Espace de libertés – Janvier 2015

Assemblée du dimanche: ceci n’est pas une messe


Dossier

Les athées sont souvent considérés comme des individus sceptiques qui se méfient des dogmes ou des mouvements organisés. Toute tentative visant à les convaincre de se réunir sous une même bannière apparaît donc comme une mission quasi impossible. Pourtant, un nouveau mouvement affirme avoir réussi à créer une communauté au sein de laquelle tous les non-croyants sont les bienvenus, une assemblée unie visant à célébrer le miracle de la vie, sans dogme et sans dieu.


« Vivre mieux, aider souvent, s’émerveiller plus », tel est le slogan of ciel de Sunday Assembly, une initiative qui entend créer un réseau mondial de non-croyants, similaire aux communautés traditionnelles que l’on retrouve dans toutes les grandes religions. Le principe est simple: Sunday Assembly invite les gens à se réunir et à participer à des assemblées visant à célébrer la vie sans pour autant vénérer un dieu. Le mouvement a été lancé par les comédiens Pippa Evans et Sanderson Jones en 2013. La première assemblée a eu lieu dans une ancienne église londonienne et a réuni 300 personnes. Le message de Sunday Assembly semble avoir trouvé un écho auprès des non-croyants puisque de telles assemblées sont désormais organisées aux quatre coins du monde. Actuellement, plus de 60 groupes se réunissent régulièrement, de Los Angeles à Sydney et même à Bruxelles (1).

Le mouvement Sunday Assembly a pris des mesures concrètes pour recréer le ciment social des communautés religieuses, mais au bénéfice des non-croyants.

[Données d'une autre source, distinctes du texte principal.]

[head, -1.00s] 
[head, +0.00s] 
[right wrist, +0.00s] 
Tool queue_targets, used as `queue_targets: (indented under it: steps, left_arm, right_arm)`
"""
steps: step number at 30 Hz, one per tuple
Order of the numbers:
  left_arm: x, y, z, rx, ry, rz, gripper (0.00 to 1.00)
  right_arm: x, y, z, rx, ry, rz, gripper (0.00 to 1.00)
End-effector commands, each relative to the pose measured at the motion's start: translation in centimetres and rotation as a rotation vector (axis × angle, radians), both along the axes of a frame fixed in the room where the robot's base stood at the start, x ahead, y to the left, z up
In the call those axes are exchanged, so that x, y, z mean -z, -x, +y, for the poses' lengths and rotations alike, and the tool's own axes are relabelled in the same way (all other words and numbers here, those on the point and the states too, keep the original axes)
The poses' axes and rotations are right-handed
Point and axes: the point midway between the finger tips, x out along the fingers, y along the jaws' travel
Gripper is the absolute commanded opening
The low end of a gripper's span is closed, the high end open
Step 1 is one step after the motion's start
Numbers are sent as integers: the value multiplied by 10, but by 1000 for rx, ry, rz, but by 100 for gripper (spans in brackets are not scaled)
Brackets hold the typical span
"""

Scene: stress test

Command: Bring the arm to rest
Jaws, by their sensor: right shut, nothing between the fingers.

Bruxelles vaut bien une « messe »

Malgré son intention de réunir une « congrégation » de personnes désireuses de célébrer la vie, le dimanche, et parfois dans d’anciennes églises, il serait injuste de comparer ces assemblées à des services religieux traditionnels. Chaque groupe peut élaborer son propre programme et une assemblée peut donc inclure des discussions sur les découvertes scientifiques, de l’improvisation théâtrale, des chants en chœur sur des chansons de Queen, ou simplement des conversations conviviales autour de quelques biscuits et d’une tasse de thé. Il n’est jamais fait mention de Dieu lors de ces assemblées dont les participants se déclarent généralement athées, humanistes et agnostiques. Pour donner encore plus de poids aux principes humanistes du mouvement, le groupe original –celui de Londres– a rapidement cessé d’organiser ses événements dans une église désaffectée au profit du Conway Hall –la plus ancienne société de libre pensée et d’éthique du Royaume-Uni.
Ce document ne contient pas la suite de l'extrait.